My ingredients: the pork loin, potatoes, and brown eggs (natural, of course.)

I just break the eggs, shred the pork, and dump it all together, mixing with a spatula. After a few minutes, I shovel out the results and break out the ketchup.

My omelet, with accompanying toast.

And that’s how I get through my day. (More Cooking Posts).

Blackberry Rhubarb Crisp with a Latte Twist

Sunday, I had to make a dessert for my young adult Bible study, so I hauled some rhubarb and blackberries out of the freezer. But when I went to make the topping, I decided to spice things up with the coffee spices my parents gave me for Christmas. I took a tablespoon of cinnamon hazelnut syrup and mixed it with seven tablespoons butter. Then I sprinkled in some cinnamon and chocolate flavoring, and added the requisite flour, brown sugar, oats, and almonds to make the topping.

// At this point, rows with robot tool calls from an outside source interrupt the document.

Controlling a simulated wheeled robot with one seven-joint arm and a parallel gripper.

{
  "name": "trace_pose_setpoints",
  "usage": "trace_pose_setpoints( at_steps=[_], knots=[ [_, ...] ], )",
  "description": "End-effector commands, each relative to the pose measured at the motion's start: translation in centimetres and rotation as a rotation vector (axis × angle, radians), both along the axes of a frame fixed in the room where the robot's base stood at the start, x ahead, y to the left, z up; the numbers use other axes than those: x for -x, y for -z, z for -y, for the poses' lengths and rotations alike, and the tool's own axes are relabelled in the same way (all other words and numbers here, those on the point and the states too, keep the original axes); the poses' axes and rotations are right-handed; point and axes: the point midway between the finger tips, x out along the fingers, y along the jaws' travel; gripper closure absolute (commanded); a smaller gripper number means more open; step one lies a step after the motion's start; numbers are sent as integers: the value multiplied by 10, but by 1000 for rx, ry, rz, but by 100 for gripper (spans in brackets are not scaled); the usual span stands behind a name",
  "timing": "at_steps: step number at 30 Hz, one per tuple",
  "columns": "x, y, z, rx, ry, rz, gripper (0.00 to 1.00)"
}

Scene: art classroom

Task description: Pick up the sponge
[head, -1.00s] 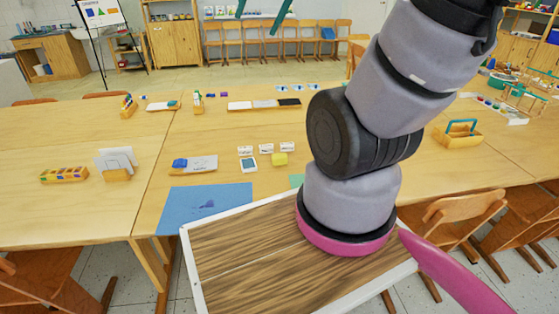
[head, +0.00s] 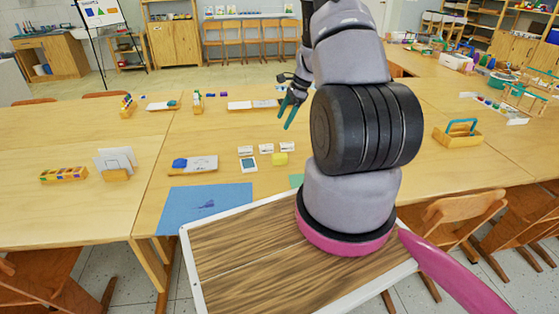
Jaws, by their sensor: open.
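A small yellow block (head: 280,159), which looks like the sponge, lies on the wooden table (head: 215,125) near its front, just right of a small blue-and-white card. My gripper (head: 285,118) has teal fingers and hangs in the air over the table, apart from the yellow block and above it in the picture. The fingers are spread and nothing is between them. My arm hides part of the table to the right of the block.
Several small white cards (head: 266,149) stand right behind the yellow block. A white tray (head: 205,163) with a blue item lies to its left, and a blue sheet (head: 205,207) in front.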

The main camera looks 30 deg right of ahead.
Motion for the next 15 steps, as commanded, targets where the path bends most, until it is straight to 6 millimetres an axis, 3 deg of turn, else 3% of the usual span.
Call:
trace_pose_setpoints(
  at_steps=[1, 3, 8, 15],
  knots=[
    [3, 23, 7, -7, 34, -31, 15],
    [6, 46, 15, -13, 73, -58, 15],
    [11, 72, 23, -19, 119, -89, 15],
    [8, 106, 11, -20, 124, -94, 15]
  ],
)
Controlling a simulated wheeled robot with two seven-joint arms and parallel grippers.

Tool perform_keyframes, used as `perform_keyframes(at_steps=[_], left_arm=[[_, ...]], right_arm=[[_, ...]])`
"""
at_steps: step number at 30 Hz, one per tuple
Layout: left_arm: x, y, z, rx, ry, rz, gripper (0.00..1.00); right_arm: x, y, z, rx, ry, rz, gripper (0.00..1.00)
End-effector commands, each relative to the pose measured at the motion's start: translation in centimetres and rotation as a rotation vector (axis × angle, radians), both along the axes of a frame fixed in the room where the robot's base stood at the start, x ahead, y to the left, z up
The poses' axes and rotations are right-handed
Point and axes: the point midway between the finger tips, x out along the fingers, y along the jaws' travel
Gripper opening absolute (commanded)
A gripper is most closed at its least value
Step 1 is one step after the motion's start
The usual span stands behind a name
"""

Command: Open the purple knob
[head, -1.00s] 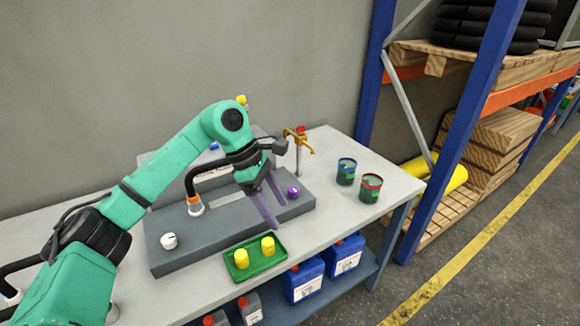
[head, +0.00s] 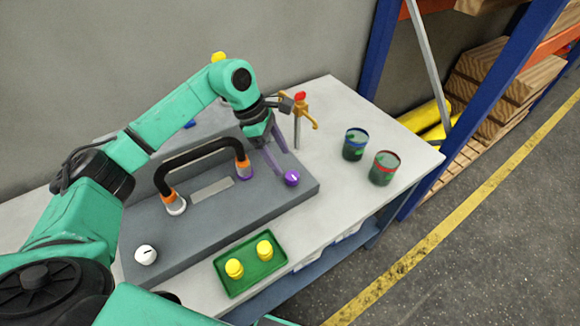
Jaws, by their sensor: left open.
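The purple knob (head: 292,177) sits on the right end of the grey panel block (head: 224,215) on the table. My left gripper (head: 283,164) comes in from the left, with its purple fingers pointing down at the knob. The fingers are open. One fingertip is close to the knob's left side and the other is just behind it; I cannot tell whether they touch. My right gripper is not visible.
A black handle (head: 205,152) and a white knob (head: 145,255) are on the same block. A green tray (head: 250,264) with yellow pieces lies in front. A brass tap (head: 299,120) and two cups (head: 354,144) (head: 384,167) stand on the table's right.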

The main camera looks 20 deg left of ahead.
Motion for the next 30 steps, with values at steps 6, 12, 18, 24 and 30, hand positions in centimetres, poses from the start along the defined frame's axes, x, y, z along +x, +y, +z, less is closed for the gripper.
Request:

The result was a rich, flavorful dessert, when topped with ice cream, hit the spot. Praise the Lord I was pressed for time to make this dessert, otherwise I might not have been so creative.

My Homemade Granola

I take a lot of pride in making my own granola. At many times, granola has become a substitute for cookies; in a way, all granola is cookies without the mass amounts of butter and sugar.

The base for my granola is always oats and a cereal, either rice crispies or cheerios, and at least a cup of each. Then there are the add-ons: raisins, nuts (almonds, peanuts, walnuts), and coconut on special occasion. To top it off, I put on some cinnamon or other spice, and mix it together. Then I put 1/4 cup chocolate chips on top

To make it stick together, I melt/soften 1/3 cup honey and 1/4 cup peanut butter in the microwave, and pour it over the chocolate chips and base and mix it up. The key to getting a good batch is the honey, I make sure I get the best. I’ve used orange honey, strawberry honey, or simple raw honey, and they’re all great.

There’s my simple granola. I usually refrigerate afterward, and it makes some nice bars.